2015-785056215-2015012371313.jpg_20150123A família Bernardo Serra se faz a mesma pergunta há quatro gerações: “Por que moramos ao lado do Rio Guandu e nunca tivemos água?”. Dona Maria Lourenço, de 47 anos, se recorda de quando era pequena e ajudava os pais a carregar o precioso líquido. No bairro Jardim Transmontano, em Engenheiro Pedreira, Japeri, na Baixada Fluminense, hoje quem coleta água é seu neto, o pequeno Marco Antônio, de 6 anos. No clã, o incômodo e cansativo serviço já se aprende na infância, há mais de cinco décadas.

— Consigo trazer duas garrafas cheias, no ombro e no braço — diz a criança, interrompida pela prima Gabriele Batista, de 29 anos:

— Este garoto é guerreiro. Sempre ajudou a gente. Mesmo no sol quente.

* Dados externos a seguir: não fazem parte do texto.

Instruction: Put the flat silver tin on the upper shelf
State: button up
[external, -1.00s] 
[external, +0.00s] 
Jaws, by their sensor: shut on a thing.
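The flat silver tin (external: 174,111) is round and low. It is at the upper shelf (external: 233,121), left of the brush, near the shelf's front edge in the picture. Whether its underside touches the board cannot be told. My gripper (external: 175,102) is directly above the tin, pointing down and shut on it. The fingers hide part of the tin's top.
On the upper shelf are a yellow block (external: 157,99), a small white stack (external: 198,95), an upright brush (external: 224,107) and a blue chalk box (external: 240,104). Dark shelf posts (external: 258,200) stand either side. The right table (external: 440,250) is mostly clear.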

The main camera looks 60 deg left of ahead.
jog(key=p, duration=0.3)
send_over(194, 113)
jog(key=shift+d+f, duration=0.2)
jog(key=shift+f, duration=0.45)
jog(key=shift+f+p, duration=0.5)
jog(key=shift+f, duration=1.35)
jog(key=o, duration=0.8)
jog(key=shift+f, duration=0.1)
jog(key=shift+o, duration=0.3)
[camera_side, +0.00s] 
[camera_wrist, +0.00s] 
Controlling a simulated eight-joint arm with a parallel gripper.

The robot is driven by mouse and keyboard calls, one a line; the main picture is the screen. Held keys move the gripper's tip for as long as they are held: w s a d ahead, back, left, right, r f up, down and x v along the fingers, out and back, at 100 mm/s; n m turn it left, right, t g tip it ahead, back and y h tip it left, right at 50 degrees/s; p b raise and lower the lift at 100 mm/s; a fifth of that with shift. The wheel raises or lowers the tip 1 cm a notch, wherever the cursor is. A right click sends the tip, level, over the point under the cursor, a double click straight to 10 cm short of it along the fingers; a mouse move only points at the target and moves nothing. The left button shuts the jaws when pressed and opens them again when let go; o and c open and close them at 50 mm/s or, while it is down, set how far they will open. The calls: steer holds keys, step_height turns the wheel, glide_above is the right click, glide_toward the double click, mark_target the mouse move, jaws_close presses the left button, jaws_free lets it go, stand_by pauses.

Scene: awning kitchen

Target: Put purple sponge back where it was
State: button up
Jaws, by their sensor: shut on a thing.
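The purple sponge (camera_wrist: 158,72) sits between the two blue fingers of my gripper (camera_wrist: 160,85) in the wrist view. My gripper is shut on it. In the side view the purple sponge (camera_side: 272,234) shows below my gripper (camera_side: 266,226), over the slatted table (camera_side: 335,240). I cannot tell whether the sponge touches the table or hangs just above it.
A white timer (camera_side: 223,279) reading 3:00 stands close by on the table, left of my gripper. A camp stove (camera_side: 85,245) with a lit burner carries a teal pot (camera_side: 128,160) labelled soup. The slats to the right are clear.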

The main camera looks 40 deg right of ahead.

O elogio se estende a Maria, matriarca da família:

— Esta mulher, então, nem se fala. Foi muita lata d’água na cabeça que ela carregou.

Na Rua Sotelo, onde dona Maria vive com seis irmãs, 16 sobrinhos, 11 filhos e dez netos, espalhados em cinco casas, não há água encanada nem hidrômetros. O asfalto chegou há cerca de dois anos para algumas ruas do bairro. Mas ainda não para a rua dos Bernardo Serra.

Enquanto o abastecimento não chega, e as promessas de universalizar o acesso à água não se concretizam na Baixada Fluminense, a família enfrenta mais de 50 anos sob severo racionamento. Volta e meia, recorrem a uma mina próxima, em busca de água.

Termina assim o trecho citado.